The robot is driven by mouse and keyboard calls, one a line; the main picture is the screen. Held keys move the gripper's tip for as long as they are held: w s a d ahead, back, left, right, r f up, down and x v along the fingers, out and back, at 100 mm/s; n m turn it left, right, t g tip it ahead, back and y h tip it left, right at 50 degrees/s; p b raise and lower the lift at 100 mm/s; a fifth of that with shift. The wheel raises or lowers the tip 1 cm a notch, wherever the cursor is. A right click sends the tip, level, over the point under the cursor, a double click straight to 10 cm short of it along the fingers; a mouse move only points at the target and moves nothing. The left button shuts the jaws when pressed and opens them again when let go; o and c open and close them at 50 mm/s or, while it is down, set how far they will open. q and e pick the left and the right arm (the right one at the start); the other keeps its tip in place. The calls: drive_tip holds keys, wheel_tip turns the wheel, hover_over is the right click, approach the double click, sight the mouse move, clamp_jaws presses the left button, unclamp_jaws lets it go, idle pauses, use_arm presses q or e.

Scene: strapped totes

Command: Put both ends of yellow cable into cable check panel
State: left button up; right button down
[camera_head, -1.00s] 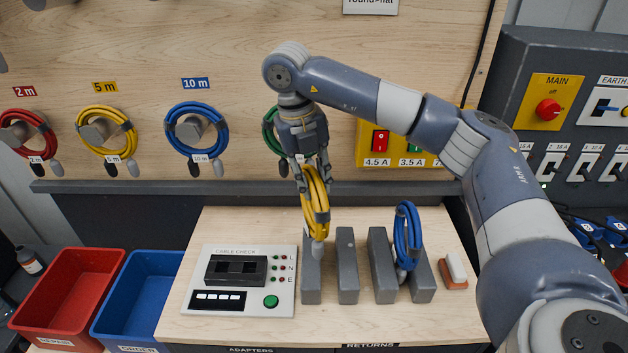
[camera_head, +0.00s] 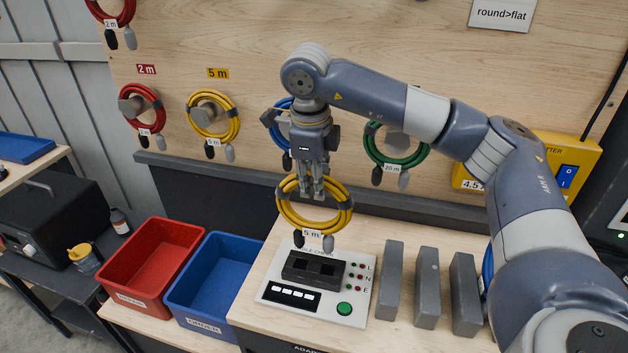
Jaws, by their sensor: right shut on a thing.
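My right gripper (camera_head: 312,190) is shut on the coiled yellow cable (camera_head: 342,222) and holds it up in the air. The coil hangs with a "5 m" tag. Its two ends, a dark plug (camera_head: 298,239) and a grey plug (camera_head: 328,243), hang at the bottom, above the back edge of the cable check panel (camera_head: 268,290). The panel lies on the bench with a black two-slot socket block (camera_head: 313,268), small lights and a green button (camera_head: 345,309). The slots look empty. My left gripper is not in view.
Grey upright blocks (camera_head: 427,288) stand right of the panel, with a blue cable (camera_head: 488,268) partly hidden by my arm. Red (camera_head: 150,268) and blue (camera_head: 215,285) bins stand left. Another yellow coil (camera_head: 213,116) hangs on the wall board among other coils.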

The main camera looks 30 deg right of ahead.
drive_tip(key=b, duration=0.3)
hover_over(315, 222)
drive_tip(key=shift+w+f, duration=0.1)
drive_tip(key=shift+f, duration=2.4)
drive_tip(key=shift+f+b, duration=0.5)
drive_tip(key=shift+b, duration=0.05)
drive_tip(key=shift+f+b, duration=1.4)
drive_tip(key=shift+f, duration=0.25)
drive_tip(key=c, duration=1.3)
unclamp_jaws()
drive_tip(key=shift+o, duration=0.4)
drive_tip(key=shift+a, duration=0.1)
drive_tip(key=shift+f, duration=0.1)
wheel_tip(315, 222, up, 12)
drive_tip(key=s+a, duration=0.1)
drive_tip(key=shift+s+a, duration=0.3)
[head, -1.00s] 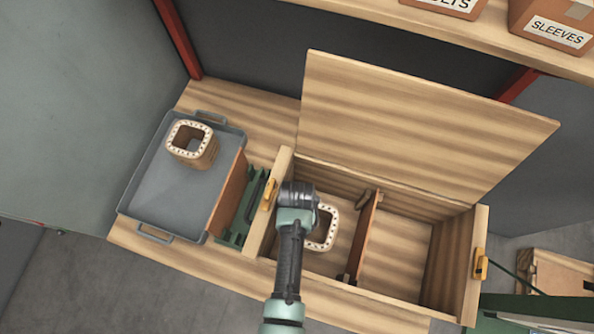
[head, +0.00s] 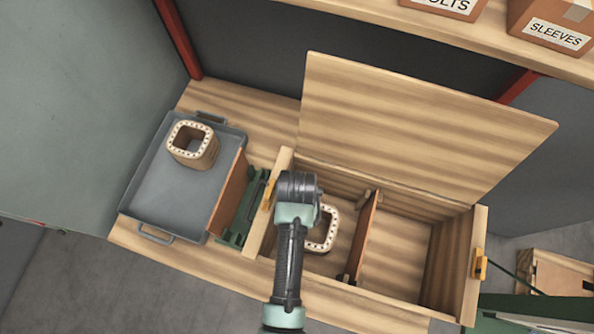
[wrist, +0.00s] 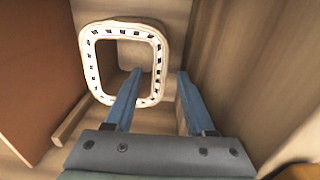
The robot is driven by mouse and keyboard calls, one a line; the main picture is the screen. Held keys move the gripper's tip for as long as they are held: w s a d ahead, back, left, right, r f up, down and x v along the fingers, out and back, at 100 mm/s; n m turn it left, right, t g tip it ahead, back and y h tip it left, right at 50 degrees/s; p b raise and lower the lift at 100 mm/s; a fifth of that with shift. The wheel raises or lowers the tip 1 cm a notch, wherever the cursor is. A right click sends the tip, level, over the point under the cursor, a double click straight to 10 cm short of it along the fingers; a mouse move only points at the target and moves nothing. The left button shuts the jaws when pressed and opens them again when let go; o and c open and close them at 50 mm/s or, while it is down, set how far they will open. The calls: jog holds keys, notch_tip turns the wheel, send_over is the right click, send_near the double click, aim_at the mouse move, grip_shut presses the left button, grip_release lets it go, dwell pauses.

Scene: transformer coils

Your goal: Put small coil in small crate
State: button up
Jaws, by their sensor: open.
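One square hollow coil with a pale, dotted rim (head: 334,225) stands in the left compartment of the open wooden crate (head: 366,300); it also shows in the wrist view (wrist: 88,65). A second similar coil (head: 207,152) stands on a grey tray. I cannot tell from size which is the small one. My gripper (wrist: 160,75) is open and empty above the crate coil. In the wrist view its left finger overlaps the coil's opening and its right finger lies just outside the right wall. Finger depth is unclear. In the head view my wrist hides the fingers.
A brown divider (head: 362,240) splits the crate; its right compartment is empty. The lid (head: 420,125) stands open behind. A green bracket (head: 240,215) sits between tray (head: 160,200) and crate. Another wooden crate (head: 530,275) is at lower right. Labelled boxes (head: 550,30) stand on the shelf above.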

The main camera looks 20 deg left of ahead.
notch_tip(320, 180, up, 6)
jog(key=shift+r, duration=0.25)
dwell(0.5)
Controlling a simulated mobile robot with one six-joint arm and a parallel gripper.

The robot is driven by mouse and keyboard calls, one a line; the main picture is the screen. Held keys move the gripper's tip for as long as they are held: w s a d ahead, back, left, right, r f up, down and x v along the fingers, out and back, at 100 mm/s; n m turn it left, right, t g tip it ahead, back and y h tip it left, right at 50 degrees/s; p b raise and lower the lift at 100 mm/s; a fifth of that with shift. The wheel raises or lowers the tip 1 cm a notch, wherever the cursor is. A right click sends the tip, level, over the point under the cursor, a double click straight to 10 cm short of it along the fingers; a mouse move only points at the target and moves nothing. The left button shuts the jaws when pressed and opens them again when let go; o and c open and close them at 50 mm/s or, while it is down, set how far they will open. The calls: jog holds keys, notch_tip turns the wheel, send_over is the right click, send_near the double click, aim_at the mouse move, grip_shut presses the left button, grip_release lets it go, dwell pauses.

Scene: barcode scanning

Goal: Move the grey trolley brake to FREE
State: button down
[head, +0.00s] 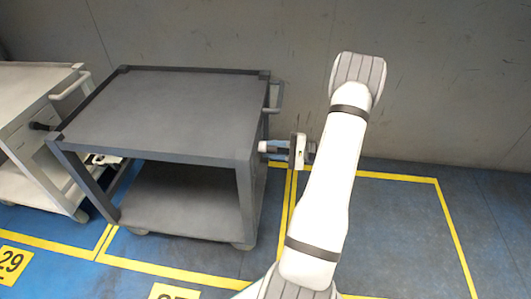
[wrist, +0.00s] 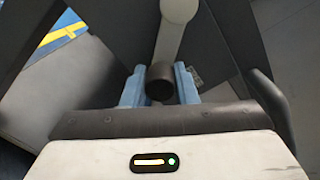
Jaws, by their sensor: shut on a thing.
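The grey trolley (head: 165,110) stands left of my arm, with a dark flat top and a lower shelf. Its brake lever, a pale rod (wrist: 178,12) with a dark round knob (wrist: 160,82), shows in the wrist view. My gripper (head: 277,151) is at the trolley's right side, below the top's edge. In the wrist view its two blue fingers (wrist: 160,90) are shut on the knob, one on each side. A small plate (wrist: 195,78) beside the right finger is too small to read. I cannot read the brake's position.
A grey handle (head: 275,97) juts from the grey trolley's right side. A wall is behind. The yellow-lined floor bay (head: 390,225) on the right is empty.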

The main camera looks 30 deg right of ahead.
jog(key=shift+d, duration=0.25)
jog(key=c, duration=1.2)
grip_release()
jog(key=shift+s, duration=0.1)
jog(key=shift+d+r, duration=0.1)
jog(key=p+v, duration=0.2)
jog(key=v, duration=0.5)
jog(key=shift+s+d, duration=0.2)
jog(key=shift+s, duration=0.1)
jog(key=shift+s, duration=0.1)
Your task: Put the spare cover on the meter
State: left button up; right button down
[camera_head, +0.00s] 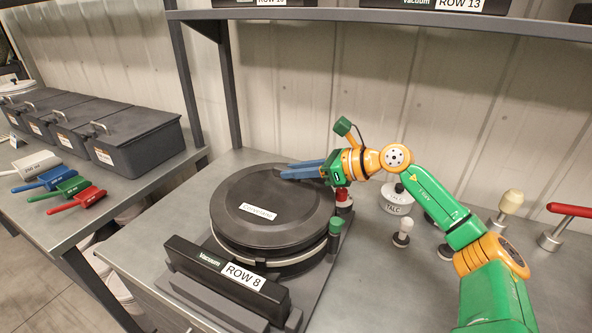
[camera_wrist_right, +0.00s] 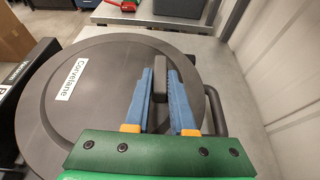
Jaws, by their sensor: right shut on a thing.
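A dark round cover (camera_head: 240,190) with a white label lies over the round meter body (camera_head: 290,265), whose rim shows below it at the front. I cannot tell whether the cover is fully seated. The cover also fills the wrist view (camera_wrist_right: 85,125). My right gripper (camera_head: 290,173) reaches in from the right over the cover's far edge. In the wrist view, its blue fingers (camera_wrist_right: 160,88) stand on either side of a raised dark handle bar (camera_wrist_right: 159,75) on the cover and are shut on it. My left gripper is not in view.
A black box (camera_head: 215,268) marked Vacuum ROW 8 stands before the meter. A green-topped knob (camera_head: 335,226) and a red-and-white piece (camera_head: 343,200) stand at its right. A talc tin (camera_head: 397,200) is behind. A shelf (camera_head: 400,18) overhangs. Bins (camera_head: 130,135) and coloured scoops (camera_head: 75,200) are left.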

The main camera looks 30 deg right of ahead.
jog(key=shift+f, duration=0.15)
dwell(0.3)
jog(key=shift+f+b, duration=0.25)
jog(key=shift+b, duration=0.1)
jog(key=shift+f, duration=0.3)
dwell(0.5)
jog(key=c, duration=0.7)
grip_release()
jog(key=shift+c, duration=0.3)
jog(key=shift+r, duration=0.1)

^^^^^^^^^^^^^^^^

◆ Given problem ◆
From the listing above, pick out every line containing "State".

◆ Result of the task ◆
State: left button up; right button down
State: button up
State: button down
State: left button up; right button down

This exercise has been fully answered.